Data from robot episodes
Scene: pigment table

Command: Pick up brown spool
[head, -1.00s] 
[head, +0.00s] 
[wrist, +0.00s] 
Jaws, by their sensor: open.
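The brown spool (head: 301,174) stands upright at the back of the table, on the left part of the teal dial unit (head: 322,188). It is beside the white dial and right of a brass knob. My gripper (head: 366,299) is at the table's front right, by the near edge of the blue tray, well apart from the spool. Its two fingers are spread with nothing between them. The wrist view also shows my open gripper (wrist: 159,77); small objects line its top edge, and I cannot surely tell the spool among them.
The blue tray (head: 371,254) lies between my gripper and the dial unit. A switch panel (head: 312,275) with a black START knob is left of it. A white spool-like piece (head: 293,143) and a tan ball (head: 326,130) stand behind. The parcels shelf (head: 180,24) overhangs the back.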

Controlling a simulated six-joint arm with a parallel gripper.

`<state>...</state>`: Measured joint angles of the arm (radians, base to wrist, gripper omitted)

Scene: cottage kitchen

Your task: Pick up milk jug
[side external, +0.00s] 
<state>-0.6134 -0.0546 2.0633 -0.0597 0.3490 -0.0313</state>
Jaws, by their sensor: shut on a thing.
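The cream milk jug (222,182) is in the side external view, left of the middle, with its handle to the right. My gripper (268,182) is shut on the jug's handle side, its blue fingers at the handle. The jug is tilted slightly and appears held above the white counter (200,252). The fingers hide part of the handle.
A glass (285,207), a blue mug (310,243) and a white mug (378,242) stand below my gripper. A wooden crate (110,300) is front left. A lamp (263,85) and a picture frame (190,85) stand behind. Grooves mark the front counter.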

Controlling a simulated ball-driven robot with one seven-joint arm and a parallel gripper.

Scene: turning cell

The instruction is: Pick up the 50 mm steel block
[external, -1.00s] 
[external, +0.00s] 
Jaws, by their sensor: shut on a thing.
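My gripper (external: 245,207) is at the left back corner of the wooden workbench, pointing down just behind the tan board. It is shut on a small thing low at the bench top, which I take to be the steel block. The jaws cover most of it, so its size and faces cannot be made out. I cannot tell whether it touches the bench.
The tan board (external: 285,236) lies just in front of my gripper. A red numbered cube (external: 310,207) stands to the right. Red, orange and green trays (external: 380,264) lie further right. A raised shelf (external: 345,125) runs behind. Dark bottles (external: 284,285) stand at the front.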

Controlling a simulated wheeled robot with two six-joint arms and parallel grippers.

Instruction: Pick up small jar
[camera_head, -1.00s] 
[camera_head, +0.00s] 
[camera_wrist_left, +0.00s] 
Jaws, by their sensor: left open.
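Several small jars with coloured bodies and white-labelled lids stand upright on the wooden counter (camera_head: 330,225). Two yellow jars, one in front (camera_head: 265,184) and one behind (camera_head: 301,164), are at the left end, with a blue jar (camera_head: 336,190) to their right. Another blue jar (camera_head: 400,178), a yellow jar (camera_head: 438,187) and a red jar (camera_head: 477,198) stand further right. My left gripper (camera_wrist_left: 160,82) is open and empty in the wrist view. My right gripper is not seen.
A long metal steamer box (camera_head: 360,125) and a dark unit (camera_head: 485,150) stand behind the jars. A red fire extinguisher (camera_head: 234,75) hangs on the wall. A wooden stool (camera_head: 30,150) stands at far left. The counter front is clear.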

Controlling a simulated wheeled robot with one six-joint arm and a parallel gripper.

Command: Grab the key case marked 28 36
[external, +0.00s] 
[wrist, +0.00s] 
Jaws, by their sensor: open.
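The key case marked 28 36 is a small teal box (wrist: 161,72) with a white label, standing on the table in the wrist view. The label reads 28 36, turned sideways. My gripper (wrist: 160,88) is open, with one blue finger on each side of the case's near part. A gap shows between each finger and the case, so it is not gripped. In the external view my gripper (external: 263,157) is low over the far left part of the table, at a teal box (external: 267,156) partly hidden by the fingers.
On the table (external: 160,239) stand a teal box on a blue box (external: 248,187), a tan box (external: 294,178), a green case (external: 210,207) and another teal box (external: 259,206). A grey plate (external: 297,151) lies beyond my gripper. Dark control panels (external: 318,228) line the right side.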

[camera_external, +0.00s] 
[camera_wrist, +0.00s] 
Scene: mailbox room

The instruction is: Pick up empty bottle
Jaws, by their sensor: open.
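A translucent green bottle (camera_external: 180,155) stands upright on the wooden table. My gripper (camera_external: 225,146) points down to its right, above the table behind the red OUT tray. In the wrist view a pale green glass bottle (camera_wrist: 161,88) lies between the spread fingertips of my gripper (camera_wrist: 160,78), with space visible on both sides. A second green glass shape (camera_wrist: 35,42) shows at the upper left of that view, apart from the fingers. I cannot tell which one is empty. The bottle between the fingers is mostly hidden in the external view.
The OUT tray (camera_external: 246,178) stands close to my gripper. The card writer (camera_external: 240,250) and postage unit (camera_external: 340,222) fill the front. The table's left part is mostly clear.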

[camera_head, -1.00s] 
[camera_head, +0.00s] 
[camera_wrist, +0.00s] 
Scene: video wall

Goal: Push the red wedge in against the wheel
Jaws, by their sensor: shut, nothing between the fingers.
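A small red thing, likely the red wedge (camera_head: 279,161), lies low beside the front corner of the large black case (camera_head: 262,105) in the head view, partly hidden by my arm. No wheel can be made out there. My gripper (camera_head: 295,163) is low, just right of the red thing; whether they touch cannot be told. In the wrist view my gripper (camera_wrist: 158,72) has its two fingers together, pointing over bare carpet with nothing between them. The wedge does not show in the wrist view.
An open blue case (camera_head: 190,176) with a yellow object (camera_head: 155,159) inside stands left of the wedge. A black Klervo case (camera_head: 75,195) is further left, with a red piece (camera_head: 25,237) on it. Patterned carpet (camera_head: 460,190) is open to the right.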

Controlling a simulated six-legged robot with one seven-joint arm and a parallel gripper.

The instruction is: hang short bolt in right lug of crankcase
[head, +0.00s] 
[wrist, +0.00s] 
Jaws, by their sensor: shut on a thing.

Problem statement :: Reproduce the material above exactly; please quote every line of it.

Response ::
Scene: pigment table

Command: Pick up brown spool
[head, -1.00s] 
[head, +0.00s] 
[wrist, +0.00s] 
Jaws, by their sensor: open.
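The brown spool (head: 301,174) stands upright at the back of the table, on the left part of the teal dial unit (head: 322,188). It is beside the white dial and right of a brass knob. My gripper (head: 366,299) is at the table's front right, by the near edge of the blue tray, well apart from the spool. Its two fingers are spread with nothing between them. The wrist view also shows my open gripper (wrist: 159,77); small objects line its top edge, and I cannot surely tell the spool among them.
The blue tray (head: 371,254) lies between my gripper and the dial unit. A switch panel (head: 312,275) with a black START knob is left of it. A white spool-like piece (head: 293,143) and a tan ball (head: 326,130) stand behind. The parcels shelf (head: 180,24) overhangs the back.

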Controlling a simulated six-joint arm with a parallel gripper.

`<state>...</state>`: Measured joint angles of the arm (radians, base to wrist, gripper omitted)

Scene: cottage kitchen

Your task: Pick up milk jug
[side external, +0.00s] 
<state>-0.6134 -0.0546 2.0633 -0.0597 0.3490 -0.0313</state>
Jaws, by their sensor: shut on a thing.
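The cream milk jug (222,182) is in the side external view, left of the middle, with its handle to the right. My gripper (268,182) is shut on the jug's handle side, its blue fingers at the handle. The jug is tilted slightly and appears held above the white counter (200,252). The fingers hide part of the handle.
A glass (285,207), a blue mug (310,243) and a white mug (378,242) stand below my gripper. A wooden crate (110,300) is front left. A lamp (263,85) and a picture frame (190,85) stand behind. Grooves mark the front counter.

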Controlling a simulated ball-driven robot with one seven-joint arm and a parallel gripper.

Scene: turning cell

The instruction is: Pick up the 50 mm steel block
[external, -1.00s] 
[external, +0.00s] 
Jaws, by their sensor: shut on a thing.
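My gripper (external: 245,207) is at the left back corner of the wooden workbench, pointing down just behind the tan board. It is shut on a small thing low at the bench top, which I take to be the steel block. The jaws cover most of it, so its size and faces cannot be made out. I cannot tell whether it touches the bench.
The tan board (external: 285,236) lies just in front of my gripper. A red numbered cube (external: 310,207) stands to the right. Red, orange and green trays (external: 380,264) lie further right. A raised shelf (external: 345,125) runs behind. Dark bottles (external: 284,285) stand at the front.

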Controlling a simulated wheeled robot with two six-joint arms and parallel grippers.

Instruction: Pick up small jar
[camera_head, -1.00s] 
[camera_head, +0.00s] 
[camera_wrist_left, +0.00s] 
Jaws, by their sensor: left open.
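Several small jars with coloured bodies and white-labelled lids stand upright on the wooden counter (camera_head: 330,225). Two yellow jars, one in front (camera_head: 265,184) and one behind (camera_head: 301,164), are at the left end, with a blue jar (camera_head: 336,190) to their right. Another blue jar (camera_head: 400,178), a yellow jar (camera_head: 438,187) and a red jar (camera_head: 477,198) stand further right. My left gripper (camera_wrist_left: 160,82) is open and empty in the wrist view. My right gripper is not seen.
A long metal steamer box (camera_head: 360,125) and a dark unit (camera_head: 485,150) stand behind the jars. A red fire extinguisher (camera_head: 234,75) hangs on the wall. A wooden stool (camera_head: 30,150) stands at far left. The counter front is clear.

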Controlling a simulated wheeled robot with one six-joint arm and a parallel gripper.

Command: Grab the key case marked 28 36
[external, +0.00s] 
[wrist, +0.00s] 
Jaws, by their sensor: open.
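The key case marked 28 36 is a small teal box (wrist: 161,72) with a white label, standing on the table in the wrist view. The label reads 28 36, turned sideways. My gripper (wrist: 160,88) is open, with one blue finger on each side of the case's near part. A gap shows between each finger and the case, so it is not gripped. In the external view my gripper (external: 263,157) is low over the far left part of the table, at a teal box (external: 267,156) partly hidden by the fingers.
On the table (external: 160,239) stand a teal box on a blue box (external: 248,187), a tan box (external: 294,178), a green case (external: 210,207) and another teal box (external: 259,206). A grey plate (external: 297,151) lies beyond my gripper. Dark control panels (external: 318,228) line the right side.

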[camera_external, +0.00s] 
[camera_wrist, +0.00s] 
Scene: mailbox room

The instruction is: Pick up empty bottle
Jaws, by their sensor: open.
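A translucent green bottle (camera_external: 180,155) stands upright on the wooden table. My gripper (camera_external: 225,146) points down to its right, above the table behind the red OUT tray. In the wrist view a pale green glass bottle (camera_wrist: 161,88) lies between the spread fingertips of my gripper (camera_wrist: 160,78), with space visible on both sides. A second green glass shape (camera_wrist: 35,42) shows at the upper left of that view, apart from the fingers. I cannot tell which one is empty. The bottle between the fingers is mostly hidden in the external view.
The OUT tray (camera_external: 246,178) stands close to my gripper. The card writer (camera_external: 240,250) and postage unit (camera_external: 340,222) fill the front. The table's left part is mostly clear.

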[camera_head, -1.00s] 
[camera_head, +0.00s] 
[camera_wrist, +0.00s] 
Scene: video wall

Goal: Push the red wedge in against the wheel
Jaws, by their sensor: shut, nothing between the fingers.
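A small red thing, likely the red wedge (camera_head: 279,161), lies low beside the front corner of the large black case (camera_head: 262,105) in the head view, partly hidden by my arm. No wheel can be made out there. My gripper (camera_head: 295,163) is low, just right of the red thing; whether they touch cannot be told. In the wrist view my gripper (camera_wrist: 158,72) has its two fingers together, pointing over bare carpet with nothing between them. The wedge does not show in the wrist view.
An open blue case (camera_head: 190,176) with a yellow object (camera_head: 155,159) inside stands left of the wedge. A black Klervo case (camera_head: 75,195) is further left, with a red piece (camera_head: 25,237) on it. Patterned carpet (camera_head: 460,190) is open to the right.

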Controlling a simulated six-legged robot with one seven-joint arm and a parallel gripper.

The instruction is: hang short bolt in right lug of crankcase
[head, +0.00s] 
[wrist, +0.00s] 
Jaws, by their sensor: shut on a thing.

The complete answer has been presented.